The 'reluctant hero' cliche is a tough thing to get right.
Whenever a creator busts it out, they're knowingly inviting the audience's frustration — in fact, they're using it, to drive the story. We the audience don't understand why a character gifted with whatever power they're gifted with would avoid using that power; we paid our money to see that power unleashed, after all.
But the creator wants to build tension, so for long stretches of time the hero stubbornly refuses to go full ham, even when the situation clearly calls for it. The creator is surfing on a wave of the audience's frustration for as long as they can, knowing that it will inevitably crash.
In conventional hero stories, the reason for the refusal tends to devolve to 1. an attempt to avoid the weight of heroic responsibility, or 2. an attempt to prevent lots and lots of bad guys from dying extremely wet, splattery, flesh-gobbetty deaths.
In Marvel's Moon Knight, Steven Grant (Oscar Isaac), the meek museum gift-shop clerk who learns that his sleepwalking condition is more a sleepmurdering condition, is your classic Option 2 kind of guy.
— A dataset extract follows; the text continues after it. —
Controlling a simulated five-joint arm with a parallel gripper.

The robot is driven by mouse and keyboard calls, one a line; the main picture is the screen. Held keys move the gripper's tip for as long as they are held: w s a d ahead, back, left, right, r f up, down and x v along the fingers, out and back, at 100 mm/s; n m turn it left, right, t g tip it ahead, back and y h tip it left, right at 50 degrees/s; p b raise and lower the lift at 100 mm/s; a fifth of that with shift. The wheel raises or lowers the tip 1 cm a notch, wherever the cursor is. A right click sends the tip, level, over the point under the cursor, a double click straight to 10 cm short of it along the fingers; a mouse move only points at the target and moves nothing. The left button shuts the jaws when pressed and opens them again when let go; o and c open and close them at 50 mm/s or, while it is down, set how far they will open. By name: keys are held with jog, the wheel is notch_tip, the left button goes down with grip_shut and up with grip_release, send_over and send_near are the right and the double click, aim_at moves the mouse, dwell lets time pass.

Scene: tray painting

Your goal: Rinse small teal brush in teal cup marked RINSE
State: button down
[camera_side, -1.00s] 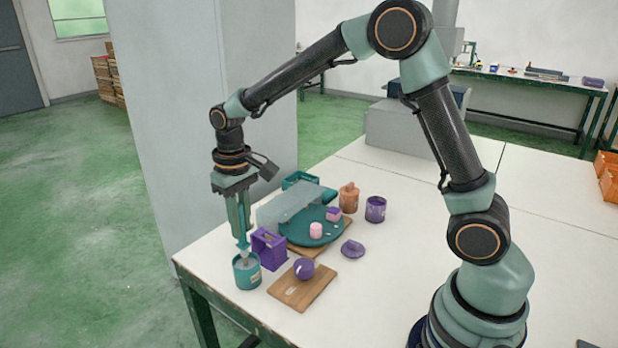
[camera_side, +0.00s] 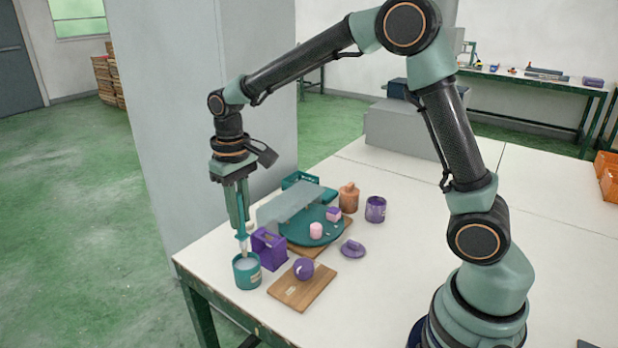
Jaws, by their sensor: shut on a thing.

He's horrified at the knowledge that he seems to be sharing his body with a grim ultraviolent mercenary named Marc Spector (also Oscar Isaac), with whom he can only converse by gazing into a mirror or other reflective surface.
(Luckily, Steven/Marc's particular corner of the Marvel Universe is positively festooned with wildly convenient reflective surfaces. Seriously, everywhere he looks. The whole show might as well take place in a Bed Bath and Beyond.)
The series grounds us in Steven's point-of-view from the start, which is smart — we get to come along for the ride as he slips in and out of control of the body he shares. These sequences are among the show's cleverest and most entertaining. Creator Jeremy Slater and his team delight in frustrating our expectations by frequently denying us the visceral thrill of onscreen violence and having Steven "awaken" only in its grisly aftermath.
The reluctant hero setup backfires
Eventually, around halfway through the season's run (Moon Knight is a six-episode series, the first four of which were made available to critics), the show dutifully locks into the familiar 'reluctant hero' schtick: Marc wants to take over to deal with the bad guys, Steven refuses to let him but then relents, rinse, repeat.
The problem, however, is that we the audience aren't where the show wants us to be, whenever Marc finally gets to unleash himself on the baddies. That all-important impatient/frustrated threshold is still miles away.
Because Marc? Hardcore, badass man of adventure? Is boring.
But Steven? Goofy, bumbling museum nerd? Is funny.
Isaac is clearly having a great time playing Steven, investing the character with a roster of iffily-accented Cockney vocal tics and other bits of business to flesh him out and make him someone we can care about.
But in the underwritten role of Marc, Isaac seems determined to disavow his natural actorly charisma to play a glum, laconic cipher. If he's going for "lone wolf, wounded by his past," he's ended up closer to "surly, jet-lagged office manager."
The net effect is to reverse our rooting interest — instead of impatiently waiting for Steven to let Marc take over and unleash hell, we find ourselves hoping Steven can keep hanging around, so we don't have to deal with Marc and his one-note, dull-as-dishwater machismo.
Moon Knight is mostly not about Moon Knight
You might notice I haven't gotten around to Moon Knight himself, yet. You know: The titular role? The guy in the white suit who's on all the promo materials? Looks like what would happen if you mummified Deadpool? That guy?
That's because the show doesn't really get around to him a lot, either. Oh, he shows up from time to time, as he's the avatar of the ancient Egyptian god Khonshu (who also shows up a bunch, mostly to neg on Steven — he's voiced by F. Murray Abraham). (If you've seen Inside Llewyn Davis, it's fun to imagine the bird-skull-headed mummy god telling Steven/Marc "I don't see money here," in their every scene together.)
Both Marc and Steven can become Moon Knight, it turns out — and the show has some fun with their divergent takes on the hero — but Moon Knight is mostly the Steven and Marc show.
That might be the writers deliberately frustrating our expectations again, or it might have more to do with Isaac not wanting to be acting through a facemask in his scenes with Ethan Hawke's Arthur Harrow, a cult leader doing the dirty work of a rival Egyptian god.
Moon Knight, though a Marvel Universe series, maintains a narrow, almost hermetic focus on the Steven/Marc dynamic in its early episodes. Marvel fans looking for the usual dense network of narrative connections to other properties will have to content themselves with tossed-off asides ("that business in Madripoor"), even though the show's whole ancient-beings-walk-among-us vibe would seem to invite attention from an Eternal or two.
Something happens at the end of the fourth episode that points to a potential shake-up in the show's narrative mix between Steven and Marc, which seems promising. In the meantime, however, Moon Knight plays out as an insular psychodrama involving the three characters (Steven/Marc/Moon Knight) played by Isaac, only one of which — Steven, bruv — is clearly defined enough to hold our interest.